Everyone vaguely acknowledges at least a few of the sixty-plus U.S. attempts at regime change overseas. Everyone knows about a nuclear arms-race to nowhere and the risks of nuclear war we courted along the way. And everyone concedes McCarthyism was bad, though if you press people on what McCarthyism was their awareness tends to be dimly focused on the dude (McCarthy) rather than the red scare that ripped through society. But not only do those things tend to shrink or disappear entirely in popular representations of what the Cold War was; they weren’t the half of the price we paid to wage it.
There is a lot of International Relations research indicating that rivalries can have a distorting effect on foreign policy and are therefore pregnant with risks. The Cold War not only generated a lot of evidence confirming as much; many of its costs and consequences were realized at home, which is a blind spot in a rivalries literature that focuses on geopolitical rather than internal costs and consequences. More importantly, the Cold War was something of a crucial case for today given the prominence of the Cold War analogy in wrongheaded ideas of “great-power competition” as a source of democratic renewal.
Rather than recapitulate what Brenes and I already argue in Foreign Affairs, I thought it would be worth sharing some of the original research that informs our understanding of why Cold War rivalry was a raw deal for workers, racial equality, the feminist movement, and democracy itself.
If you’re looking for an alternative to conventional readings that more or less celebrate the Cold War and its makers, you could do worse than the bibliography below to update your priors. All of it is top-notch history, yet most of it doesn’t appear in the “great man” versions of the Cold War.
Landon Storrs, The Second Red Scare and the Unmaking of the New Deal Left
By design, the red scare under McCarthyism (the nation’s second red scare…) was the beginning of the end of the New Deal. This book compiles a series of deep profiles of women, blacks, Jews, socialists—basically anyone with progressive sympathies—whose lives were ruined and/or were purged from public service because of the red scare. Sometimes their disenfranchisement simply owed to their identity category; sometimes it was because they were constructing and implementing programs in government that furthered equal rights and economic equality. But it’s worth remembering that once upon a time the technocracy had been inclusive of people who weren’t liberals and we were a better country for it.
Michael Brenes, For Might and Right: Cold War Defense Spending and the Remaking of American Democracy
It’s no accident that this book is by my Foreign Affairs co-author. Introducing me to the phrase “military Keynesianism,” Brenes goes to great lengths to trace the post-1964 bipartisan political coalitions that built a national economy around the military-industrial complex…explicitly at the expense of programs of inequality and poverty reduction.
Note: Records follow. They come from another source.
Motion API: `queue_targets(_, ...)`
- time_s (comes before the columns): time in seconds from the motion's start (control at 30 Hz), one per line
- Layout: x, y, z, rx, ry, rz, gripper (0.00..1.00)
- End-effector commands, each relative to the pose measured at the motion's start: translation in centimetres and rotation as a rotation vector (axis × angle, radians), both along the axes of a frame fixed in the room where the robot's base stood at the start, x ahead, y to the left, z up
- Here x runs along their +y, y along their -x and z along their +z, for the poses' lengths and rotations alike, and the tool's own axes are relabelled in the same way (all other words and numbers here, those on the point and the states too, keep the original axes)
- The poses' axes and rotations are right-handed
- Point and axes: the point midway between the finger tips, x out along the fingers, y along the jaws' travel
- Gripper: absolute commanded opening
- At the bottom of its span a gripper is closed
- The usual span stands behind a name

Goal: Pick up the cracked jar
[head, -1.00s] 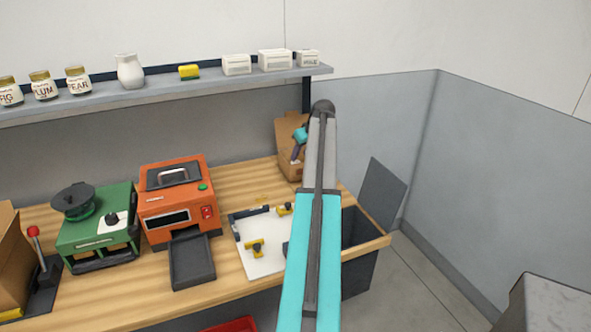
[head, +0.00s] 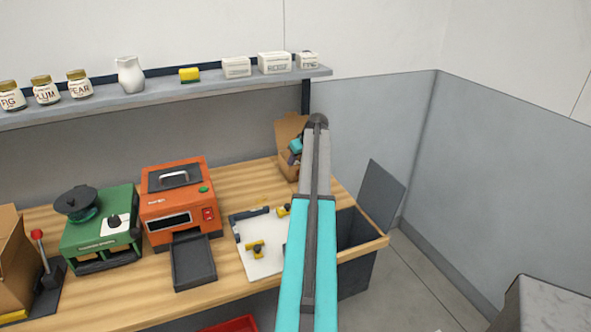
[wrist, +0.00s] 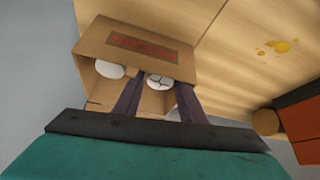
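A cardboard box (head: 288,165) stands at the back right of the bench. In the wrist view the box (wrist: 97,50) is open toward me. A white round top with dark crack-like lines, seemingly the cracked jar (wrist: 159,82), is inside it. A plain white round top (wrist: 110,70) is in the box's left part. My gripper (wrist: 160,88) is open, its two dark fingers on either side of the lined top; I see no clear grip on it. In the head view my gripper (head: 295,148) is at the box, partly hidden by my arm. The jars' lower parts are hidden.
Jars (head: 46,92), a white pitcher (head: 130,73) and boxes (head: 274,63) stand on the shelf above. An orange machine (head: 178,205) and a white board (head: 258,260) with small fittings are on the bench. A dark open bin (head: 355,265) is at the right. A yellow spill (wrist: 282,46) marks the bench.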

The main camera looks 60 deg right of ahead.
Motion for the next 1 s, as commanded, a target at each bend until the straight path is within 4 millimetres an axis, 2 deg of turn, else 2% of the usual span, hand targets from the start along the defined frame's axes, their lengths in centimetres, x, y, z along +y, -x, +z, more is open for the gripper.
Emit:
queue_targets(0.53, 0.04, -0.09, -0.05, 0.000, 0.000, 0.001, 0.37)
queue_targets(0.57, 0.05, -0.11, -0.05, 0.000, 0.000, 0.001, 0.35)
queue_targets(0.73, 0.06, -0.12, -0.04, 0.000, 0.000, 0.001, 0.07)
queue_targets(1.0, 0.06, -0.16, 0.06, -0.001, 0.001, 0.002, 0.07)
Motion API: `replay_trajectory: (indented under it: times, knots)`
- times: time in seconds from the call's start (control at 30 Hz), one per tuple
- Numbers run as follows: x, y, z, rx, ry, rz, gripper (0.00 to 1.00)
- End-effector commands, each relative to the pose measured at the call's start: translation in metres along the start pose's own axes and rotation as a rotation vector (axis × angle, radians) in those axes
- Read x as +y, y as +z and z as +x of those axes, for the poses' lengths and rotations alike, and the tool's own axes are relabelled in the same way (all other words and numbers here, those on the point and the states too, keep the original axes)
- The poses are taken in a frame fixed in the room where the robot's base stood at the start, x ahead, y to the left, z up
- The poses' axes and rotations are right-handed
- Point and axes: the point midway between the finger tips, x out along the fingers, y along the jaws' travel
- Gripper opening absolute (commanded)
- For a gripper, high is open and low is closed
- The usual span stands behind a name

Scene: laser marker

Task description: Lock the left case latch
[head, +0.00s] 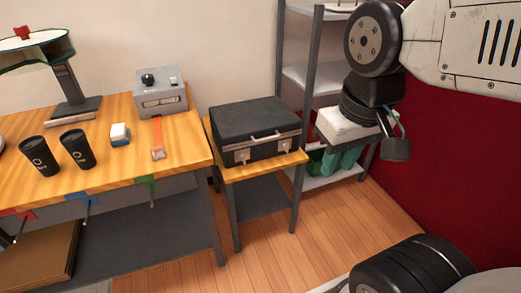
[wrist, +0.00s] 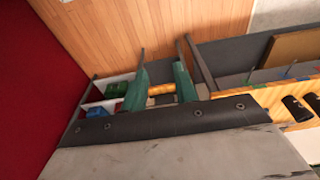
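A black case (head: 255,122) with its lid down stands on a small wooden table (head: 268,168). Its front has a light handle (head: 265,136) and two light metal latches, the left latch (head: 242,156) and the right latch (head: 285,146). They are too small to tell whether they are locked. My gripper (head: 341,168) hangs to the right of the case, apart from it, in front of the shelf. In the wrist view my gripper (wrist: 161,68) shows two teal fingers spread apart with nothing between them. I cannot make out the case there.
A metal shelf (head: 310,75) with bins stands behind my gripper. A long workbench (head: 185,140) at left holds two black cups (head: 76,148), a grey box (head: 160,91) and small items. A red wall (head: 460,150) is at right. The wooden floor (head: 330,220) in front is clear.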

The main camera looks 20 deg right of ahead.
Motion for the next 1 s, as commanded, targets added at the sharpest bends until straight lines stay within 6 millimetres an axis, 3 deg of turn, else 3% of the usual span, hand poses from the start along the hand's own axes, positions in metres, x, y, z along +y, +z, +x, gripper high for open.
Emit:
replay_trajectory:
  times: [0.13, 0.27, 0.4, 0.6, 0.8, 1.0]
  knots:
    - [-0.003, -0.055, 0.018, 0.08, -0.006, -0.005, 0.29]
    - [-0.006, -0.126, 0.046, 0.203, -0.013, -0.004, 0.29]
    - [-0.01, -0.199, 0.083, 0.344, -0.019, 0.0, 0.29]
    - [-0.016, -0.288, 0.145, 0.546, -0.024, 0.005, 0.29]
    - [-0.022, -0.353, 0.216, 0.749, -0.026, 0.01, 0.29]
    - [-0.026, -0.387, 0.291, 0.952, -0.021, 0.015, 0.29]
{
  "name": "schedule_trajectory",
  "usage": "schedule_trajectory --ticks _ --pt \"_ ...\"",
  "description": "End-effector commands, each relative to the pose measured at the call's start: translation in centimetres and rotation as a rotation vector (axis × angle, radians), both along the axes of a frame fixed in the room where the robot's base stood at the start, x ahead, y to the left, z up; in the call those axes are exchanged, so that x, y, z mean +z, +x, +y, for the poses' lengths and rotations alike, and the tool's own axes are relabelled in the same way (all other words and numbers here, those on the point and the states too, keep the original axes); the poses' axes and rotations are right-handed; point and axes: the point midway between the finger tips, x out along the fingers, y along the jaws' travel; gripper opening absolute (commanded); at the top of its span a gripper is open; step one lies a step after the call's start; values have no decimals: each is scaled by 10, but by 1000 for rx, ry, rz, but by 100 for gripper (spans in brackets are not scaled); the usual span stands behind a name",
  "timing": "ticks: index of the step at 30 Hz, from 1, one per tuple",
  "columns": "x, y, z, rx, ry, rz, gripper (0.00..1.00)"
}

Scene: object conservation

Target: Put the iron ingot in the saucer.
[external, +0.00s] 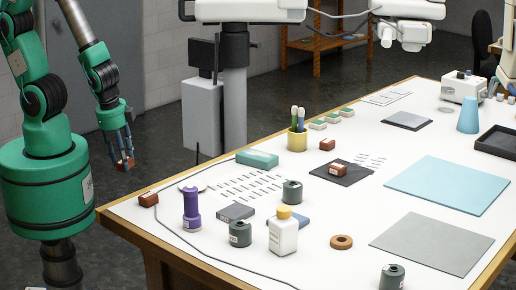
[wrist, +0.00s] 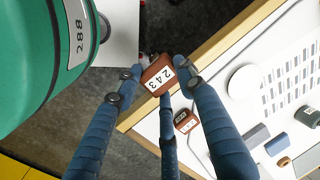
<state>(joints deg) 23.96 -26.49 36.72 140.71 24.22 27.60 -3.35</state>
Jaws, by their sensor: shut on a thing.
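My gripper (external: 125,163) is shut on a small red-brown labelled block (wrist: 157,75), which may be the iron ingot. The label reads 243 in the wrist view. The gripper holds it in the air beyond the table's left edge, over the floor. A similar red-brown block (external: 148,199) lies on the table's left corner and also shows in the wrist view (wrist: 186,121). A third one (external: 338,169) sits on a dark square plate (external: 351,177).
A purple spool-like object (external: 192,211), grey-green canisters (external: 240,234), a white bottle (external: 284,235) and a teal box (external: 257,159) stand near the disc. A thin cable crosses the table's left part. Blue (external: 448,184) and grey (external: 432,243) mats lie bare at right.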

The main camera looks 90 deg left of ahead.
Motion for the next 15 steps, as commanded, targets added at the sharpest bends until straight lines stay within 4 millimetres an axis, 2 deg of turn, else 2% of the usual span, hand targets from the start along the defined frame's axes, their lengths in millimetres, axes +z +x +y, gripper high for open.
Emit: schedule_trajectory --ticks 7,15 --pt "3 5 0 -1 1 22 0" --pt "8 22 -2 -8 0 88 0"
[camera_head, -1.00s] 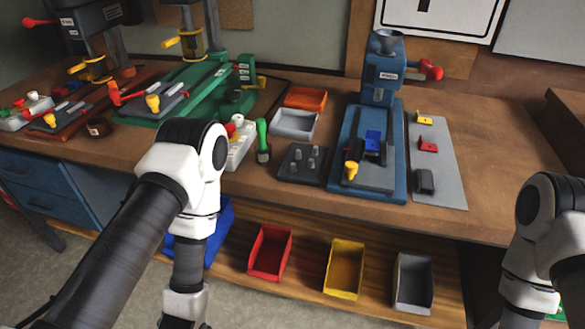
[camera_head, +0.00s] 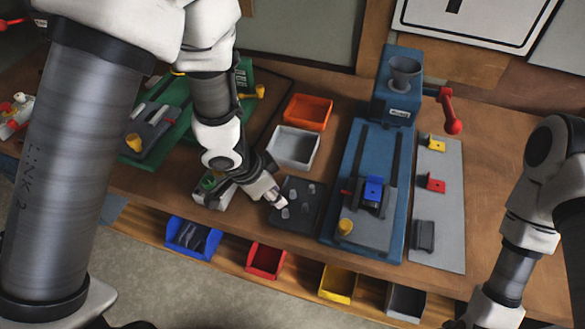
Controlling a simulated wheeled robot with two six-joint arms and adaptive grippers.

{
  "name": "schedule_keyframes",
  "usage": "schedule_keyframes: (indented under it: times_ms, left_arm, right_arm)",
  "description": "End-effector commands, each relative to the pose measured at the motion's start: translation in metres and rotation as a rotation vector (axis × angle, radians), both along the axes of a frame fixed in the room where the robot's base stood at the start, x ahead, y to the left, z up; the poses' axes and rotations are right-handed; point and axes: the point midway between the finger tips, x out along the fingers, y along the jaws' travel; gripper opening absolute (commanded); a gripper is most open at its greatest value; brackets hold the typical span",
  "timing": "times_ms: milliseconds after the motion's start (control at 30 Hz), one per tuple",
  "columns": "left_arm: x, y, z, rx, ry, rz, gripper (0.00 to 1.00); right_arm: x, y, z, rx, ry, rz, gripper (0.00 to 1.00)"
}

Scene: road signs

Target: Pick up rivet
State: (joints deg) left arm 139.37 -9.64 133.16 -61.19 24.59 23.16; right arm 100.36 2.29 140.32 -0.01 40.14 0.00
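Several small grey rivets (camera_head: 305,208) stand on a dark square tray (camera_head: 303,228) in the middle of the bench. My left gripper (camera_head: 278,201) reaches in from the upper left and points down at the left side of this tray. Its tips are close to the leftmost rivets. The fingers are small and seen from the side, so I cannot tell whether they are apart or touching a rivet. My right arm comes in at the right edge; its gripper is out of view.
A blue press (camera_head: 347,169) stands right of the tray, with a grey mat (camera_head: 447,201) beyond it. A grey bin (camera_head: 293,147) and an orange bin (camera_head: 308,112) sit behind the tray. A green machine (camera_head: 172,131) is at left. Coloured bins, including a red one (camera_head: 266,260), line the lower shelf.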

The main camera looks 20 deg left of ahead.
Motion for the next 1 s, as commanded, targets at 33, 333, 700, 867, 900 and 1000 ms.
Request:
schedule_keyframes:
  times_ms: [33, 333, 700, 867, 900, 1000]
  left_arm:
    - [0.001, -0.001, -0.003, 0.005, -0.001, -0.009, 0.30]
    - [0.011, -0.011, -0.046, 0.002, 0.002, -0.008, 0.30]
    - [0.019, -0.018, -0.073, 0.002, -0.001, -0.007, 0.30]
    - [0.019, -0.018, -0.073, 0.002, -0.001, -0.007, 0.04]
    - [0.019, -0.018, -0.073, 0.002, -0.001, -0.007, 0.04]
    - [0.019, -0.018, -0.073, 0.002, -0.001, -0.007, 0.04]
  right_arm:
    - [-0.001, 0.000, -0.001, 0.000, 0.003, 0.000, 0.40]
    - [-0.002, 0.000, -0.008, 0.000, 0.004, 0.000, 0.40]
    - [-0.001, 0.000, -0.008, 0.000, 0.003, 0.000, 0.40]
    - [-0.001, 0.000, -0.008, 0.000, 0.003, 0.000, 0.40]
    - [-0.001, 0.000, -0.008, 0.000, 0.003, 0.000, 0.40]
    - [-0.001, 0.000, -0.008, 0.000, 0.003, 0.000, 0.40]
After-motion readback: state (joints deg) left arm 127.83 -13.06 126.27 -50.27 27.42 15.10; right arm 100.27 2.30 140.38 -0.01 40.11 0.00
This bargain abandoned the New Deal economic order, gradually gutted the welfare state, and created an opening for neoliberal orthodoxy to take over both parties.
Michael Dennis, The Full-Employment Horizon in 20th-Century America: The Movement for Economic Democracy
The concept of economic democracy stresses that political equality and multiracial democracy has material requirements. Political rights are a starting point for realizing democracy, not the horizon. Once upon a time, economic democracy was a major focal point for organizing and theorizing in the progressive movement. Cold War liberalism weaponized anti-communism against it, leading to generations of thinking about civil and political rights as something entirely independent of economic well-being, which is messed up.
Lindsey O’Rourke, Covert Regime Change: America’s Secret Cold War
Of the 60-some attempts at regime change the United States was involved in during the Cold War (!), more than half found the United States taking the side of autocracy. All of it was justified on the grounds of opposing not just the Soviets but political movements associated with the left. Gross. O’Rourke’s book is the only security studies title on this list. It reveals a darker side of our own conduct abroad.
Vincent Bevins, The Jakarta Method: Washington’s Anti-Communist Crusade and the Mass Murder Program That Shaped Our World
Speaking of the darker side of our own conduct abroad, this book will force you to do some serious soul-searching. Bevins documents how the United States facilitated the Indonesian government’s mass slaughter of more than a million people in 1965, an approach to anti-communism and regime consolidation Bevins calls the Jakarta Method. This book will nauseate you if you have a soul, not only because of American complicity in mass murder in the name of geopolitical rivalry, but also because the United States exported the Jakarta Method of mass-murder anti-communist partnerships to Latin America subsequently.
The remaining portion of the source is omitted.